NASA STTR 2018-II Solicitation

Proposal Summary

 18-2- T4.03-1473
 Coordination and Control of Swarms of Space Vehicles
 Co-Localization for Planetary Rover Teams
Astrobotic Technology, Inc.
912 Fort Duquesne Boulevard, 3rd Floor
Pittsburgh PA  15222 - 4613
Phone: (412) 682-3282
Carnegie Mellon University
5000 Forbes Ave
PA  15230 - 3890
Phone: (412) 268-5837

Principal Investigator (Name, E-mail, Mail Address, City/State/Zip, Phone)

Dr. Andrew Horchler
912 Fort Duquesne Blvd, Floor 3 Pittsburgh, PA 15222 - 3638
(216) 272-3882

Business Official (Name, E-mail, Mail Address, City/State/Zip, Phone)

Jeffrey Apeldoorn
912 Fort Duquesne Blvd, 3rd Floor Pittsburgh, PA 15222 - 4613
(571) 232-5029
Estimated Technology Readiness Level (TRL) :
Begin: 3
End: 5
Technical Abstract (Limit 2000 characters, approximately 200 words)


This project is developing, testing, and integrating hardware systems and software techniques to enable the co-localization of teams of rovers, specifically targeting small-scale, low size, weight, and power rovers. Utilizing inertial measurement units (IMU), ultra-wideband (UWB) ranging radio, and a model-based approach to relative visual range, bearing, and pose estimation, each rover in a team of small rovers will demonstrate co-localization.

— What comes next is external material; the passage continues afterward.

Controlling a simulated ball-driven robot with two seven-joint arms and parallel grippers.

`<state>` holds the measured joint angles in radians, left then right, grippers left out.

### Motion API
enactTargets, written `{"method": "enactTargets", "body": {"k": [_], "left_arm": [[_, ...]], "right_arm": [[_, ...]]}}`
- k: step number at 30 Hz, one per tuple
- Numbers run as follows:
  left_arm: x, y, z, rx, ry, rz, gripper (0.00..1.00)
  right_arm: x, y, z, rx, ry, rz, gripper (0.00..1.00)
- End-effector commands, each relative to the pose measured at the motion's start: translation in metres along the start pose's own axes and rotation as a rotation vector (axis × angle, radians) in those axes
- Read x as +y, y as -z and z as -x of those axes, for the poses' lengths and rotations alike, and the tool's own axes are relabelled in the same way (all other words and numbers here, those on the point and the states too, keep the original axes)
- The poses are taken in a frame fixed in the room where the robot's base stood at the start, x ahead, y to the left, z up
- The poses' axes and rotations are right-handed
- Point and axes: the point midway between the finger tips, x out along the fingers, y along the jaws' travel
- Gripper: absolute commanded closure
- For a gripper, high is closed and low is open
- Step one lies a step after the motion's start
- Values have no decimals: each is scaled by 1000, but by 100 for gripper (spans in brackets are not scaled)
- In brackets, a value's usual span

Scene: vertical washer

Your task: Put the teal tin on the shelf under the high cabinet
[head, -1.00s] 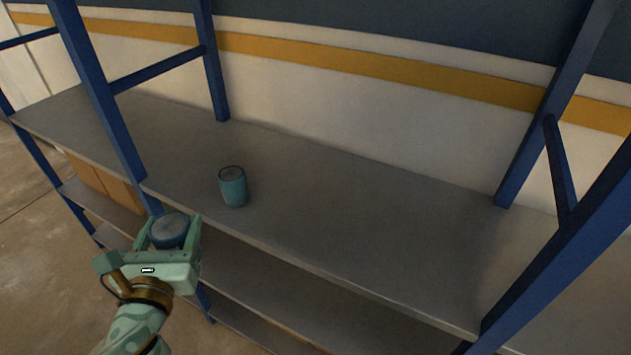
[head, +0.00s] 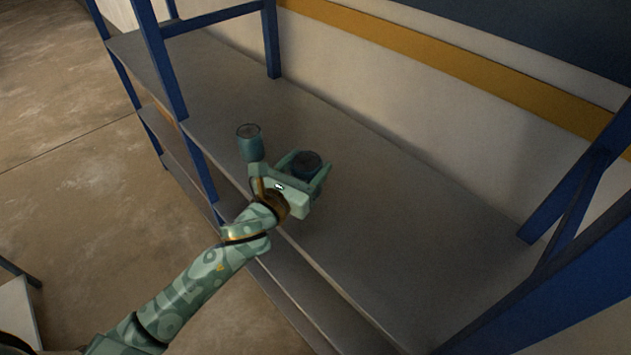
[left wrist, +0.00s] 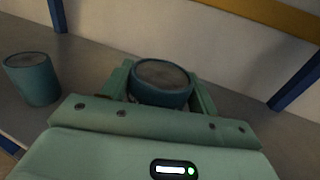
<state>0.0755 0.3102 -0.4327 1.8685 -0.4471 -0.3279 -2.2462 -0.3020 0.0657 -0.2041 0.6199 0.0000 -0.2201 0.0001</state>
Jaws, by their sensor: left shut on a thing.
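My left gripper (head: 304,170) is shut on a teal tin (head: 306,163), which is upright between its fingers. This held tin (left wrist: 162,82) also shows in the left wrist view. It is over the grey shelf (head: 385,215); I cannot tell whether its base touches the board. A second teal tin (head: 250,143) stands upright on the shelf, just left of the gripper and apart from the held tin. It also shows at the left of the left wrist view (left wrist: 32,80). My right gripper is not in view.
Blue posts (head: 160,60) frame the shelf, with another post (head: 585,185) at the right. A wall with a yellow stripe (head: 440,55) is behind. Lower shelf boards are below. The shelf right of the gripper is bare.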

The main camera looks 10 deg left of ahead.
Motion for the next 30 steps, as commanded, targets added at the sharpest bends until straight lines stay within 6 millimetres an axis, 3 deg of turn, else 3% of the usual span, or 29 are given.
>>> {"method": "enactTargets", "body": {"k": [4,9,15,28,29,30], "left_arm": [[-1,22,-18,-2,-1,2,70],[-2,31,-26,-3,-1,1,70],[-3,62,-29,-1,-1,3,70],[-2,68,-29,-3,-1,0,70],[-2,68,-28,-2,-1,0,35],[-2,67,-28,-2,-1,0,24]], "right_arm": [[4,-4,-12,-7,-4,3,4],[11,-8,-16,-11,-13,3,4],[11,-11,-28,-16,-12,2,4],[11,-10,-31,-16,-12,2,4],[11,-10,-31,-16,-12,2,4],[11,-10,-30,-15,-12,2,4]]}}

The project will pursue several parallel threads of research and development and culminate in the integration of several of these threads to demonstrate the developed technology: 

  1. Maturation of ranging radio subsystem, including developing error models of the sensor system as well as environmental and power testing of UWB chipsets for flight readiness

  2. Development of visual relative pose estimation and associated error models for these estimations

  3. Development and fabrication of a sensor package that includes camera, ranging system, IMU, and processing board

  4. Integration of the ranging system and visual relative pose estimation together in the sensor package, develop software that fuses the sensor information, and demonstrate the sensor systems co-localization functionality in a relevant mission context.

The proposed research will develop simple and robust techniques for co-localizing multiple rovers in a planetary environment and perception/sensing technologies that incorporate considerations for relevant concepts of operations. We will demonstrate and benchmark a software framework and prototype sensor hardware for tightly coupled multi-agent co-localization in this Phase II contract.

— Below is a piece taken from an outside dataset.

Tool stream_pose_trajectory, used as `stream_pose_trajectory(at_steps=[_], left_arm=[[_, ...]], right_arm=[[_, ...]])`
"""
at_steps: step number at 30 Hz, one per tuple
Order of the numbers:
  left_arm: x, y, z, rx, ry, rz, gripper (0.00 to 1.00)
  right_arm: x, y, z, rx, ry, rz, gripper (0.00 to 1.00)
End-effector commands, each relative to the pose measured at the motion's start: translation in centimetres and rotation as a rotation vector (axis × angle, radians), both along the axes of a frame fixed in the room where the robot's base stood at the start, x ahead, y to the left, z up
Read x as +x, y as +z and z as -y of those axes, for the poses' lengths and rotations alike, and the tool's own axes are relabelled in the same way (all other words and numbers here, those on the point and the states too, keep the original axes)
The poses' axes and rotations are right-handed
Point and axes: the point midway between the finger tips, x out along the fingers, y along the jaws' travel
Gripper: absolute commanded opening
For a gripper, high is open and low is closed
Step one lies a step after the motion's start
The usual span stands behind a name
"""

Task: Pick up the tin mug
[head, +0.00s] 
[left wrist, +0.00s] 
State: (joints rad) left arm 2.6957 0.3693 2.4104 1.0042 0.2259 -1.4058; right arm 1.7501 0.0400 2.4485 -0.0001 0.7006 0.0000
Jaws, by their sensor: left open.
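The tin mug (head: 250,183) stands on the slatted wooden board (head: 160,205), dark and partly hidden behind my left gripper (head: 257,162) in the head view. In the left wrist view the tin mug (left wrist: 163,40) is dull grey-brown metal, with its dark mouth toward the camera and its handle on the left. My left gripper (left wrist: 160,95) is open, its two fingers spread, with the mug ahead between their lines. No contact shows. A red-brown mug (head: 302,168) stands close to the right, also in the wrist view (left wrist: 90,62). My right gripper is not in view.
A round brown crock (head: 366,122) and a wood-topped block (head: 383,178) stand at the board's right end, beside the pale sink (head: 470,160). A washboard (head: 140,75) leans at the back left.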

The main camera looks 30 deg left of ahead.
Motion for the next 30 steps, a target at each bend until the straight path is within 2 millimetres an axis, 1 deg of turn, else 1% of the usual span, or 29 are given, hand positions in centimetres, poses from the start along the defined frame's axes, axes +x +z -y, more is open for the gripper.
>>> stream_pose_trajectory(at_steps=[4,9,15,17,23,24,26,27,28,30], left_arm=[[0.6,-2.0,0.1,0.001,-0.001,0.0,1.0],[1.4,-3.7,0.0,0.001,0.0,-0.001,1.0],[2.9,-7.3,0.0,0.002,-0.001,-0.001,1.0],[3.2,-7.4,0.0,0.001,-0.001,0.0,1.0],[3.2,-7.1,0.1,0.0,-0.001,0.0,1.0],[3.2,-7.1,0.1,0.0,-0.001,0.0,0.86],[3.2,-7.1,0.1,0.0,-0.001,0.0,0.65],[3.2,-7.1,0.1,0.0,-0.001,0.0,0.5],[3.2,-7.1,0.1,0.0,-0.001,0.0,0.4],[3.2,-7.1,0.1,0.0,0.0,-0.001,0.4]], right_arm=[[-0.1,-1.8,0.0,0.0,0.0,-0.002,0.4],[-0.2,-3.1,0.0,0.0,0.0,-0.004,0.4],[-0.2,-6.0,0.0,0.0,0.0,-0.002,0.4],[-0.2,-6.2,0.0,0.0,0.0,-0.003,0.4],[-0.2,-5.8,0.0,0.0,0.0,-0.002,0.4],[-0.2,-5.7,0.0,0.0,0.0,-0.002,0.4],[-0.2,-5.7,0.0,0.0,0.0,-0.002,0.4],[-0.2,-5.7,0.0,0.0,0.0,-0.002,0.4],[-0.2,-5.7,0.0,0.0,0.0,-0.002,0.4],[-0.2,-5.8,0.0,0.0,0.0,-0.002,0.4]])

Potential NASA Applications (Limit 1500 characters, approximately 150 words)

NASA CLPS payloads will become increasingly ambitious and complex in future missions, and as such, will depend more on co-localization technology. Such technology could also enable missions in undiscovered areas of our solar system such as on the surface of Titan or Mars. NASA’s New Horizons mission to explore Titan with a paired drone and rover, as well as its Mars Helicopter mission are excellent examples of missions that could benefit from improvements in paired navigation.

Potential Non-NASA Applications (Limit 1500 characters, approximately 150 words)

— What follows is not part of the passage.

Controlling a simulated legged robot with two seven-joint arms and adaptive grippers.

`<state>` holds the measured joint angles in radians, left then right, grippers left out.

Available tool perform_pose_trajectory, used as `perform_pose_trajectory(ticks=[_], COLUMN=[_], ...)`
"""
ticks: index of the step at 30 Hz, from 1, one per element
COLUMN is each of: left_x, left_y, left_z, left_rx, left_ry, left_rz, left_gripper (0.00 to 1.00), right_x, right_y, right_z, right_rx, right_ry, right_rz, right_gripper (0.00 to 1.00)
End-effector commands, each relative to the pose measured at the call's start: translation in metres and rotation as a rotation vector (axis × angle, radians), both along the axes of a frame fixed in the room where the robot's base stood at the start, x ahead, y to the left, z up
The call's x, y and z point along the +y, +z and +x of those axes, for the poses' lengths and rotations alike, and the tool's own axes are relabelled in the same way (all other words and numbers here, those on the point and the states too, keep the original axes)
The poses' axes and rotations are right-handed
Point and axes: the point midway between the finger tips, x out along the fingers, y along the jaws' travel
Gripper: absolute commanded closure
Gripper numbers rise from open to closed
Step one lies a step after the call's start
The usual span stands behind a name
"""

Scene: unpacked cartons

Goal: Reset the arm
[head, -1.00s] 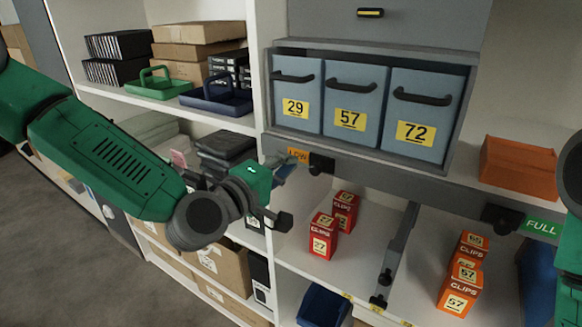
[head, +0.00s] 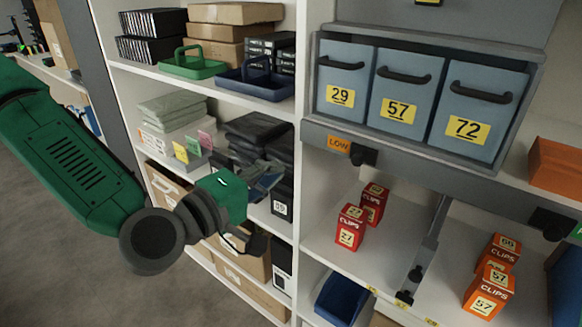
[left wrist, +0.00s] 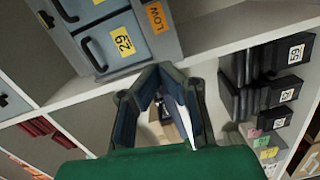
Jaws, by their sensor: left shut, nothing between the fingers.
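My left arm, green with dark grey joints, reaches in from the left in the head view. Its gripper (head: 264,182) is in front of the shelf unit, beside a stack of dark folded items (head: 258,135). The gripper is shut and empty. In the left wrist view its dark fingers (left wrist: 165,78) point toward the shelf, below the blue drawer labelled 29 (left wrist: 122,40). My right gripper is not in view.
Blue drawers 29 (head: 343,88), 57 (head: 402,90) and 72 (head: 473,110) sit upper right. Red clips boxes (head: 351,228) and orange clips boxes (head: 490,290) stand below. A blue bin (head: 340,298) is lower down. Grey floor (head: 70,260) is open at left.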

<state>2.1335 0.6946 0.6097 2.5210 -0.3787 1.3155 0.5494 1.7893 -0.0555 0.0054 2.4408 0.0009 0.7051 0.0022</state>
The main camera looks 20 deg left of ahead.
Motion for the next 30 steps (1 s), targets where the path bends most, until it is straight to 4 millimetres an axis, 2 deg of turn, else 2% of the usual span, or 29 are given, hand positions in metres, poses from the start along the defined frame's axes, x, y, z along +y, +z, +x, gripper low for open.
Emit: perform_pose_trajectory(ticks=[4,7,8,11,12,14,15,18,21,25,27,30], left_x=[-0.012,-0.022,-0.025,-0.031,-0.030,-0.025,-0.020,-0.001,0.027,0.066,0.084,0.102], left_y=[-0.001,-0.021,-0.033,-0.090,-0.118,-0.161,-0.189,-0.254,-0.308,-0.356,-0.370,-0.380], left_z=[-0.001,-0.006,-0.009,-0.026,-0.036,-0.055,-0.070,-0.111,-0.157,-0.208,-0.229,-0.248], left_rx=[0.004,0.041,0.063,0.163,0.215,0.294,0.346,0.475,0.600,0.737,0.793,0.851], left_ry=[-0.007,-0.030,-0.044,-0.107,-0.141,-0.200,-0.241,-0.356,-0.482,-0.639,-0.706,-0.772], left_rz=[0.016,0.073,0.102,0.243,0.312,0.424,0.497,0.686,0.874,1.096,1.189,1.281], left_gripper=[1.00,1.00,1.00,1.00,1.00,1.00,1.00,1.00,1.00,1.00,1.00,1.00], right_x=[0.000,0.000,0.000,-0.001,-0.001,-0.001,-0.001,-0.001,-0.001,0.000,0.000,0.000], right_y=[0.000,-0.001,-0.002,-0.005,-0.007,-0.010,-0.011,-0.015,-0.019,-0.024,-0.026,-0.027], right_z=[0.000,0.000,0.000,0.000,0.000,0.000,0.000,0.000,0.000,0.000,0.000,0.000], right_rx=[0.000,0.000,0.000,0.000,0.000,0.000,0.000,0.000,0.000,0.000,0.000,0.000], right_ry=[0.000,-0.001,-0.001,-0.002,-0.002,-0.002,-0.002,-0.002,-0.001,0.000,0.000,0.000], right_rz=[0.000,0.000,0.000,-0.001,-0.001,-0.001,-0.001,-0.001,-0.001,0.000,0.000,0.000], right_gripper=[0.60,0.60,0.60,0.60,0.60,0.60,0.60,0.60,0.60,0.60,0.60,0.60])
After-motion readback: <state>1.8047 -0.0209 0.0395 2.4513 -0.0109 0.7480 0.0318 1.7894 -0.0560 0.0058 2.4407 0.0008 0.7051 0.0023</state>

Co-localization has utility in the mining, military, and transportation industries. Exploring, mapping, and navigating underground is critical for areas too treacherous for human activity. Teams of co-localizing mining robots could aid in mapping dangerous areas. The capability to reliably co-localize will become an increasingly critical feature for autonomous aircraft as well.